In 1988, Asimov published Man as the Ultimate Gadget.  It was later published as The Smile of the Chipper in the anthology Gold. Chippers were people whose natural mental abilities were augmented by computer chips.  He compared chippers to chess grandmasters.  Put them in the same room and they would automatically challenge each other.

 

In 1989, Brad Leithauser (1953- ) wrote Hence, in which a chess genius named Timothy and plays against an MIT computer (ANNDY) for the world chess championship.

 

In 1990, Ray Bradbury (1920-2012) published A Graveyard for Lunatics.  Roy asks himself what kind of game is this and the only way to find out is by countermoving the chesspieces.  

 

In 1992, Greg Bear wrote Anvil of Stars.   The Brothers or cords, worm-like creatures, discovered chess, and it became a release for them.  They would play chess all day on a space ship without eating or sleeping.  One of the cords died while playing chess.

 

Chess is mentioned in Griffin’s Egg by Michael Swanwick (1950- ), published in 1992.  Gunther Weil works as a laborer on the moon and wants to play chess.  But nobody plays chess anymore.  It’s a game for computers.

 

Chess is mentioned in The Fleet of Stars, written by Poul Anderson in 1997.   Kinna Ronay beat he father in two games out of three while on Mars.

 

Anderson’s Operation Luna, published in 1999, mentions chess a few times.  Balawahdiwa watches animated chess pieces fighting the game out on a chessboard.  One of the characters had a couple of bone chessmen from the Middle Ages.

 

In 2003, Stephen Baxter (1957- ) wrote Coalescent.  In old Britain, the children of Regina played a fast-moving game like chess played only with rooks that were made of colored glass counters.

 

In 2005, Paolo Bacigalupi published The Calorie Man in the October 2005 issue of Fantasy and Science FictionLalji of India plays chess in New Orleans.

 

In 2005, Jack McDevitt wrote Seeker.  At the Museum of Alien Life there is a Hall of Humans.  One of the displays was a chess game in progress.

 

In 2006, Catherine Asaro wrote Alpha.  Alpha was a gorgeous, superintelligent android.  The novel mentions modern forms of the Turing test and references the Gary Kasparov vs.
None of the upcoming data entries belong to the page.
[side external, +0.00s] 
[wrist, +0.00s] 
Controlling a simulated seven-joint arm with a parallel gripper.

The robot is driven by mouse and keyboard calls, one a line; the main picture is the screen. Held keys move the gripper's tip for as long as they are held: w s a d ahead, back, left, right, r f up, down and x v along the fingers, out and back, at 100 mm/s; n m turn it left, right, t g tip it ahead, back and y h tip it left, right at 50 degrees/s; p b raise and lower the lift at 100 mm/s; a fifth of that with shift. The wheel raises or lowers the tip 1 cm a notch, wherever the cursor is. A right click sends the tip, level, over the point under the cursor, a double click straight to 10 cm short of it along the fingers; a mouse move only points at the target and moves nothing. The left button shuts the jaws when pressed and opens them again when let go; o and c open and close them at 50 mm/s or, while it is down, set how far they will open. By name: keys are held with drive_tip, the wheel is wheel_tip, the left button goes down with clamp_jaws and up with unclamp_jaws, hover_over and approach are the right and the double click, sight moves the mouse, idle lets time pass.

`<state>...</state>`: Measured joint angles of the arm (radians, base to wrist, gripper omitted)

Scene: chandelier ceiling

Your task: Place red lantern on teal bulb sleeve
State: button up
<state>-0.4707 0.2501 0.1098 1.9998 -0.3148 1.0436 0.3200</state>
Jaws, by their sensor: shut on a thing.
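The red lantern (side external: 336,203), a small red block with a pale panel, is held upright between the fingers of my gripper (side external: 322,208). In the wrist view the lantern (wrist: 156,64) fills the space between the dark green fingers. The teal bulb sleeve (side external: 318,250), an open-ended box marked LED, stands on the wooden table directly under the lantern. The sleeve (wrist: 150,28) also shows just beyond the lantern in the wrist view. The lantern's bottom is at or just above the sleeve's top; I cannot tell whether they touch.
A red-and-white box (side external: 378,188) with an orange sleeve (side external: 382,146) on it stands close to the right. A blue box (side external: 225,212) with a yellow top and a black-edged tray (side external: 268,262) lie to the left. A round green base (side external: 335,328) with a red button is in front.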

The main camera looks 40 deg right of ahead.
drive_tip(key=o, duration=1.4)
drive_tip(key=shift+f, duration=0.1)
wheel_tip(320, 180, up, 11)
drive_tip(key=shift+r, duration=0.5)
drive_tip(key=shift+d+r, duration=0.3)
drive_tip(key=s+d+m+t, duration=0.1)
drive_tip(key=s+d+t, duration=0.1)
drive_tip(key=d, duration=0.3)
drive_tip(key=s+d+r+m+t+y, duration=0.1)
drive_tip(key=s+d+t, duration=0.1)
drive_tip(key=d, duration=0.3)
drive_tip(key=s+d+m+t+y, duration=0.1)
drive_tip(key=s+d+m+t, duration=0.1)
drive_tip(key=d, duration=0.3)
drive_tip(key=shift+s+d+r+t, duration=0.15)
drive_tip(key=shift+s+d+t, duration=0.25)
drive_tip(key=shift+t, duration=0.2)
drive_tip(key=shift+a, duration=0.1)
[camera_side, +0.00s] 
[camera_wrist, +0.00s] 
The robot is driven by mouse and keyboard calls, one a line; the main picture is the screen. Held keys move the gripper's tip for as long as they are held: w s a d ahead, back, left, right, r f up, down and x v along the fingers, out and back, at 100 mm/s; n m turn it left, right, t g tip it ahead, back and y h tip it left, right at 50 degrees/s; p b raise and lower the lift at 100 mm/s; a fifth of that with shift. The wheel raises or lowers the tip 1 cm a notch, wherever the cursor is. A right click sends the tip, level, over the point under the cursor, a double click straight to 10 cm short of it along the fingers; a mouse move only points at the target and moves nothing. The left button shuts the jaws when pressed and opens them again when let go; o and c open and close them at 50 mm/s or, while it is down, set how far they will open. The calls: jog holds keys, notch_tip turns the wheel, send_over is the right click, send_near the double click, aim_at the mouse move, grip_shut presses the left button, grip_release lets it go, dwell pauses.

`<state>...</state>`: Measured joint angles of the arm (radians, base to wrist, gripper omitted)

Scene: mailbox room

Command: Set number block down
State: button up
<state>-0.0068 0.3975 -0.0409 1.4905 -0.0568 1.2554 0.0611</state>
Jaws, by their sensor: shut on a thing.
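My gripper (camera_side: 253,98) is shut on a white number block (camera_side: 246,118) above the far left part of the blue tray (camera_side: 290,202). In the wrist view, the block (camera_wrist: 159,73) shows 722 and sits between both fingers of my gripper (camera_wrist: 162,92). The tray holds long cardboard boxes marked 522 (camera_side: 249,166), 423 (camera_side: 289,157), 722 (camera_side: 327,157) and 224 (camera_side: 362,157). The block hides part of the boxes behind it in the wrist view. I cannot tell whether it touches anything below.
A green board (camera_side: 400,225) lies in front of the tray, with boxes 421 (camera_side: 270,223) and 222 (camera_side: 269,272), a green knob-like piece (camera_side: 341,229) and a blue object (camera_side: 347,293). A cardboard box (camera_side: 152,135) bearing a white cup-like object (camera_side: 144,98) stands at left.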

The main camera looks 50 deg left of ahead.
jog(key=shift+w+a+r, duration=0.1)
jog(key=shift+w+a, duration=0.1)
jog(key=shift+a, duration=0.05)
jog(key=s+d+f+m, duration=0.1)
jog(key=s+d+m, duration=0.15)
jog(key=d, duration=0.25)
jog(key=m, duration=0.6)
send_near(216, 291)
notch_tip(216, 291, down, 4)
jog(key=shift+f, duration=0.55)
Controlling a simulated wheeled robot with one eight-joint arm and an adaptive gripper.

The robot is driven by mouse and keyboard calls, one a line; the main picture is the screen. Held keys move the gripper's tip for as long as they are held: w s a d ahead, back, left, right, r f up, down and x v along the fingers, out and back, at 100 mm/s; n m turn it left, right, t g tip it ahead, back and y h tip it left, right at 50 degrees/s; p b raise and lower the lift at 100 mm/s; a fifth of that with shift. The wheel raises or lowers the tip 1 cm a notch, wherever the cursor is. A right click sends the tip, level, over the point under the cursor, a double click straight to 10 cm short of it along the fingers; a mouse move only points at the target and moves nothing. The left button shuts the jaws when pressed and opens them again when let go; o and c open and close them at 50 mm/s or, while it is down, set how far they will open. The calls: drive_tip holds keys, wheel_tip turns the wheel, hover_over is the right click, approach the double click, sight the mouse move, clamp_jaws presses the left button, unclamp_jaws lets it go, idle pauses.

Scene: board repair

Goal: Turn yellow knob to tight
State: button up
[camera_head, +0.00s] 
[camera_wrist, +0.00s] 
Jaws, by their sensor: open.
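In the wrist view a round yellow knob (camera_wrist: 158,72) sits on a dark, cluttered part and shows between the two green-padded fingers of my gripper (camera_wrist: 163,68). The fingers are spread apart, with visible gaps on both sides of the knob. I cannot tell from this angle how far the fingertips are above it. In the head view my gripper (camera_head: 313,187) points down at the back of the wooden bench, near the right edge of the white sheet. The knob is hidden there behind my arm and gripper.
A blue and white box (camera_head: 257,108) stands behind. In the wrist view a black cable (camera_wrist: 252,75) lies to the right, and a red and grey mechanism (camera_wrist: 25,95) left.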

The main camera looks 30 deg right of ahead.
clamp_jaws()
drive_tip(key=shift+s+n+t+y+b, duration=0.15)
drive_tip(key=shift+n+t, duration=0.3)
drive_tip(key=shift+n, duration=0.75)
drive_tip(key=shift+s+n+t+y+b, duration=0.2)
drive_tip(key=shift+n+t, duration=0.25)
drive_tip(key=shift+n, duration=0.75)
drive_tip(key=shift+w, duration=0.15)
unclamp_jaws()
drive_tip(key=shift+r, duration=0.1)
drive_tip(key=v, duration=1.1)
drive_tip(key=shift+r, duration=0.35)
Deep Blue computer match that had occurred decades ago.

 

In 2006, Ray Bradburty published Farewell Summer, his last novel.  Chess is mentioned several times in the novel.  Old men were playing chess by the courthouse and the park had chess tables.  Chess pieces were named after characters.  “No chess game was ever won by the player who sat for a lifetime thinking over his next move.”

 

In 2007, Michael Chabon (1963- ) wrote The Yidish Poliecemen’s Union, which features a plot settled around chess, murder of a chess prodigy named Emanuel Lasker, and the position on the chess board at the murder scene.  The novel won a number of science fiction awards: the Nebula Award for Best Novel, the Locus Award for Best Science Fiction Novel, the Hugo Award for Best Novel, and the Sidewise Award for Alternate History for Best Novel.

 

In 2010, Benjamin Crowell published Petopia in the June 2010 issue of Asimovs.   Raphael ignores his chores and spends the day at a chessboard with a chess book full of diagrams.  He later plays chess with an artificial intelligence toy named Jelly, then with some others using a chess clock to play blitz chess.  He starts hustling other people for money.  Jelly was used as a paper-weight for the money on the chess table, but was Jelly helping Raphael cheat and win at chess?